Political and economic competition, so goes the broad argument, reduce corruption because competition increases the cost of actors to engage in corrupt practices. It increases the risk of exposure, provides non-corrupt alternatives for consumers, and introduces non-corrupt practices into the political and economic domains. Why then, has corruption persisted in the Central Eastern European countries decades after the introduction of political and economic competition in the early 1990s?
This dissertation asks how and why the emergence of competition in the political and economic domains leads to a transformation of the patterns of corruption. I define corruption as an act involving a public official who violates the norms or regulations of their office, receives some compensation in return, and thus harms the public interest.
I argue that under conditions of a communist past and high levels of uncertainty, the simultaneous emergence of political and economic competition transforms the opportunity structures of actors to engage in corruption. The resulting constellation of powerful incentives for and weak constraints against corruption encourages political and economic actors to enter into corrupt state-business relationships. Finally, the resource distribution between the actors in the corrupt state-business relationship determines the type of corruption that emerges—legal corruption, local capture, or covert political financing.
To test the causal mechanism, I employ intensive process-tracing of the micro-causal mechanisms of eleven corruption cases in Poland and Hungary. Using paired comparisons of cases from the same business sector but at different points in time, the dissertation examines how corruption patterns transformed over time in Poland and Hungary.

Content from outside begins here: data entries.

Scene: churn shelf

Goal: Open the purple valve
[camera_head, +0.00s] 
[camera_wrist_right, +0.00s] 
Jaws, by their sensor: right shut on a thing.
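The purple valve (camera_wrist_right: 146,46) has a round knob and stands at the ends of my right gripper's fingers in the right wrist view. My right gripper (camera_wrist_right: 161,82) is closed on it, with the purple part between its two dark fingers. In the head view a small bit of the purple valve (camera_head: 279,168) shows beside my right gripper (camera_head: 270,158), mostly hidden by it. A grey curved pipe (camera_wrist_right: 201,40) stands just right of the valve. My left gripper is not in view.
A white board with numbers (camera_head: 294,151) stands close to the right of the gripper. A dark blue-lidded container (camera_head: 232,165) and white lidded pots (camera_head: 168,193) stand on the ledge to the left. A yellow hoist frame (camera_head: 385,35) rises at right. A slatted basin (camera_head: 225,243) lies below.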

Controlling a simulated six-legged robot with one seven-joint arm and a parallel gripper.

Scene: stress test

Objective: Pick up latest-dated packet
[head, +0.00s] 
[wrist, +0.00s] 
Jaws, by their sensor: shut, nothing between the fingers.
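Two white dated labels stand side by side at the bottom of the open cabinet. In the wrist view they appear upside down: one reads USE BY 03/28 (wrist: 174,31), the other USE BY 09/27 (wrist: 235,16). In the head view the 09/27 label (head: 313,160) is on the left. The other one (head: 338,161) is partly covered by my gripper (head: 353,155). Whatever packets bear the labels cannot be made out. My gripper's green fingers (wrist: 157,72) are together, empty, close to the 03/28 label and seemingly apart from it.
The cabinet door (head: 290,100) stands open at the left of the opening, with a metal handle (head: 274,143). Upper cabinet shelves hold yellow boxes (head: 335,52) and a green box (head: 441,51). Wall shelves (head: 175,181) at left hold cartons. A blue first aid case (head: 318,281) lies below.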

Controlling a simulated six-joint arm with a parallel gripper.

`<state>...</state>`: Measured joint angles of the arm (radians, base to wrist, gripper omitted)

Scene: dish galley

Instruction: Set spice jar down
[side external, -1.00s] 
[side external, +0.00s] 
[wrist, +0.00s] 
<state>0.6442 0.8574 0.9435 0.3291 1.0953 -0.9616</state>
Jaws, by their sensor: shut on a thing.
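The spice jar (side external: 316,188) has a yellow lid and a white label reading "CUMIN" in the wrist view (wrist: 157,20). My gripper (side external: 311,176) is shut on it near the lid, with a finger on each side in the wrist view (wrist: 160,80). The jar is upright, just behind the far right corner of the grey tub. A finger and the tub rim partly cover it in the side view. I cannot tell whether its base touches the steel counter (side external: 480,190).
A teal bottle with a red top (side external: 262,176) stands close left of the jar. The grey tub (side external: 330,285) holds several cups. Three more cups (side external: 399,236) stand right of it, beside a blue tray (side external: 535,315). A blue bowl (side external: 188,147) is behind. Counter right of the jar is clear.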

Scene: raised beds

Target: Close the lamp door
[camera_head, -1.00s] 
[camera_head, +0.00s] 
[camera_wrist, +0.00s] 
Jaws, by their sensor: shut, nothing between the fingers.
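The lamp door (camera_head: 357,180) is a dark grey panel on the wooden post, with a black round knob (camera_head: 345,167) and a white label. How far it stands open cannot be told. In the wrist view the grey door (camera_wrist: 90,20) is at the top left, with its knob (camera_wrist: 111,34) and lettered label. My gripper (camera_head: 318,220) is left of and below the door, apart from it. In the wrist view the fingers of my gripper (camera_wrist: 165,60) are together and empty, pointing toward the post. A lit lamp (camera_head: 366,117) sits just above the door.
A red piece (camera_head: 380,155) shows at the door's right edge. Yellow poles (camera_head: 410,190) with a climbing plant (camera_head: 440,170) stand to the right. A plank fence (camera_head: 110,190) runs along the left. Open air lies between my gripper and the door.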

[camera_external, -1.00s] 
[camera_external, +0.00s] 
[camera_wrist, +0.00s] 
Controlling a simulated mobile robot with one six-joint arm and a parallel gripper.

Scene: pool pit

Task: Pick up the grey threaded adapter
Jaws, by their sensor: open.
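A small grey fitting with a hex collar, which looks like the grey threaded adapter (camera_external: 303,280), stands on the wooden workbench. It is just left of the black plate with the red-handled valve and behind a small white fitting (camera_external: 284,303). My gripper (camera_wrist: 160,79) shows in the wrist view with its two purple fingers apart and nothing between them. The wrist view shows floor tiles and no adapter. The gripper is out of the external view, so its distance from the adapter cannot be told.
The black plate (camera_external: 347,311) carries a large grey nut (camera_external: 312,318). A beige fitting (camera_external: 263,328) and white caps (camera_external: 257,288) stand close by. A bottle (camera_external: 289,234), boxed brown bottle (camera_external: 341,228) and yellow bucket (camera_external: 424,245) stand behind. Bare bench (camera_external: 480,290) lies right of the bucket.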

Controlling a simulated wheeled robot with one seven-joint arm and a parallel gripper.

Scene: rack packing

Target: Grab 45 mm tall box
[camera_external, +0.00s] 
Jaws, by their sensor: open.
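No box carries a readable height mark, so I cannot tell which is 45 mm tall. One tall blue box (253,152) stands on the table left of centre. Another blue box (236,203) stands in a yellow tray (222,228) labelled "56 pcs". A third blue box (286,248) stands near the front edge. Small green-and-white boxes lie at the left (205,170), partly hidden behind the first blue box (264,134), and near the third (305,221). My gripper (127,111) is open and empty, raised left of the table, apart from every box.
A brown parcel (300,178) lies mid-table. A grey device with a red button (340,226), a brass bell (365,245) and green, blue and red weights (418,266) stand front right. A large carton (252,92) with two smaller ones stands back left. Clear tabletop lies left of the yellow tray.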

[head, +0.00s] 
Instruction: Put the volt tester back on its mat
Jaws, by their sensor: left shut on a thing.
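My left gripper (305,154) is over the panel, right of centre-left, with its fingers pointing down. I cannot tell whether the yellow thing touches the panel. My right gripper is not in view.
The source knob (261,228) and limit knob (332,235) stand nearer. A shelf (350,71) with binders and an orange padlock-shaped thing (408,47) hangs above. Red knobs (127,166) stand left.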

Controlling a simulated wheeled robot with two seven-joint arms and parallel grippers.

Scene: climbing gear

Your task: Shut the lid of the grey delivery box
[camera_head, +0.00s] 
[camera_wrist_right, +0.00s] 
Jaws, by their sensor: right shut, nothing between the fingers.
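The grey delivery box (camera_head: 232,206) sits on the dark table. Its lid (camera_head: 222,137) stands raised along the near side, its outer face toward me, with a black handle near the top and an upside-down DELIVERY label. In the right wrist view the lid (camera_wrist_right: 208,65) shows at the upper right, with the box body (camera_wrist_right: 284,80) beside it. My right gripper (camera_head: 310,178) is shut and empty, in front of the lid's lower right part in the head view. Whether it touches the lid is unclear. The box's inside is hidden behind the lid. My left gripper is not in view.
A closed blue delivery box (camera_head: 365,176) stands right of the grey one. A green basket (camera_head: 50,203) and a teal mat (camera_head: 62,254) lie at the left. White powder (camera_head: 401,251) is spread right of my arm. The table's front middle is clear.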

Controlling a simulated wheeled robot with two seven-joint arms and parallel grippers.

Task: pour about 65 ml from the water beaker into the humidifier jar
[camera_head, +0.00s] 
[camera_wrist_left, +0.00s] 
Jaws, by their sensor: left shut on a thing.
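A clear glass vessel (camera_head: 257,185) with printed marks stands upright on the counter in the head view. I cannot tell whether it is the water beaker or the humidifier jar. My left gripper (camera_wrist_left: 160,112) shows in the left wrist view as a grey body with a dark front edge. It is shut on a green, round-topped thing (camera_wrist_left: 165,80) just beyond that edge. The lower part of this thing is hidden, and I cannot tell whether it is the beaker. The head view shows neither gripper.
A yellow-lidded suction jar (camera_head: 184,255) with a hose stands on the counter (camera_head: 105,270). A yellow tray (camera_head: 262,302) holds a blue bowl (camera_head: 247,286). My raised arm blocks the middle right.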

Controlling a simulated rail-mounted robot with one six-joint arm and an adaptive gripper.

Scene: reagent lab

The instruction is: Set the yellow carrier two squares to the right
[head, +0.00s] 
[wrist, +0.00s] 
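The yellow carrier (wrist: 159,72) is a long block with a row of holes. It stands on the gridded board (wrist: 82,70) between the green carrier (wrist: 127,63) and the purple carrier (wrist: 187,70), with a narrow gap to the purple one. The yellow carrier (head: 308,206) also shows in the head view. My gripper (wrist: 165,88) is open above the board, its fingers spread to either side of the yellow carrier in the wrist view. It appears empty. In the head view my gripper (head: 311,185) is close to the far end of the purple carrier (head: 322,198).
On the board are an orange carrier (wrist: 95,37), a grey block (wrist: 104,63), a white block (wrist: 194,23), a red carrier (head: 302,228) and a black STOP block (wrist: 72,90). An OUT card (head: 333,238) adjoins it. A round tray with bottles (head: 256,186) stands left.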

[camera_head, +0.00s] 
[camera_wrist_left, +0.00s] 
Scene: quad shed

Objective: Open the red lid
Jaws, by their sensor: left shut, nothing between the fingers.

The dissertation shows that the emergence of political and economic competition changes the opportunity structures of actors in favor of corruption. Moreover, the new constellation of incentives and constraints encourages political and economic actors to establish corrupt state-business relationships. Crucially, I find that the resource distribution within these corrupt relationships determines the type of corruption emerges—local capture where both sides have concentrated resources that balance each other out, legal corruption when a strong economic actor confronts a fragmented political actor, and covert political financing when a weak economic actor faces a strong political actor.